Group marches against abortion
Operation Rescue members plan to walk all the way to D.C.
By JANE ZHANG
ST. GEORGE -- Judgment the horse plodded along St. George Boulevard in heavy traffic Friday morning, closely following a boy holding a broken set of the Ten Commandment and a girl gripping a baby basket with a blood-tainted cloth.
The three, all members of the national anti-abortion organization known as Operation Save America/Operation Rescue, had trudged hundreds of miles from San Clemente, near Los Angeles, to call for what their leaders call "repentance for the shedding of innocent blood."
"(Sept. 11) is a preview to what's going to happen to the United States of America if we do not repent those sins that are destroying America," said Rusty Lee Thomas, wearing bright yellow pants and a white sweater that said, " America, prepare to meet thy God."
While the tragedies on the World Trade Center towers are attributed to the terrorist group al-Qaida, the Operation Save America group, which left California a month ago to walk across America to Washington, D.C., focused on such "sins" as abortion, homosexuality and Islam.
While on the road, the group not only attracted attention from evangelicals and passers-by, but the police. Thursday, while preaching against gambling in Mesquite, Thomas, Curtis Fenison, another member, and Flip Benham, the group's national director, were arrested and later released.
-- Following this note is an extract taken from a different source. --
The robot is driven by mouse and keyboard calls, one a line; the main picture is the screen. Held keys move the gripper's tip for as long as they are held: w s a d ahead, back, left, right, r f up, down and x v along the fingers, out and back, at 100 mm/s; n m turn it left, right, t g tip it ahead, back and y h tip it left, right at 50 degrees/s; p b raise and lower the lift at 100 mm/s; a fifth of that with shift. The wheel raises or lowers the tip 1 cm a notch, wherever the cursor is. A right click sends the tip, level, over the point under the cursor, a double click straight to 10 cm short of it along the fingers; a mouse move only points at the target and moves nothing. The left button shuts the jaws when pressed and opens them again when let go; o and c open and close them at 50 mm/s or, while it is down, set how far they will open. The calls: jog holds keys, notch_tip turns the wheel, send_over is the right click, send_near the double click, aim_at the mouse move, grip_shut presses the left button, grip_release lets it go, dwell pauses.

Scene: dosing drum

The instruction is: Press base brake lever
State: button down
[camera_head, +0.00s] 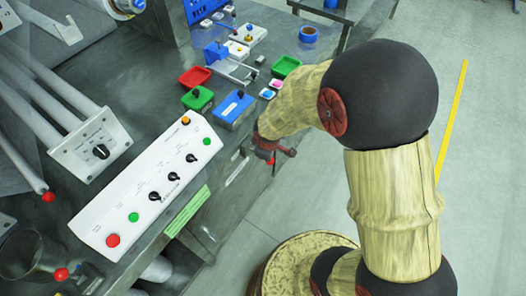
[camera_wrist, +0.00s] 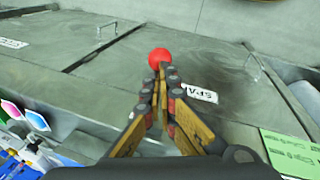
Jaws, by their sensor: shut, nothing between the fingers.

The group was first confronted outside the casinos, said Joe Szalay, deputy chief of the Mesquite Police Department. They then moved to City Hall, walked the white horse on the lawn and "belittled" the city government through a loud speaker, he said. They were charged with trespassing and disturbing the peace, but no charges were filed when they agreed to leave the city immediately.
But in a statement posted on the Operation Save America's Web site, Benham touted that "the favor of God" led to their release, because "We always go to jail!"
Curtis, who sprained his ankle even before the group left California , walked with a brace and carried a horn, which he blew in major intersections like River Road and St. George Boulevard . A police officer talked to him briefly on Red Cliffs Drive. Some blamed the group for holding up traffic, but Chief Russell Peck of the St. George Police Department said traffic is always been heavy on St. George Boulevard.
Also in the group were Johnny Benham, 12, Flip Benham's son who carried the Ten Commandment sign in Hebrew, and Shekinah Thomas, 16, one of Rusty Thomas' 10 children who carried a plastic baby casket. Another daughter, Destiny Thomas, 13, said the children were all home-schooled.
"People are calling us nuts," Thomas said. "At least we are not scared to follow the right book."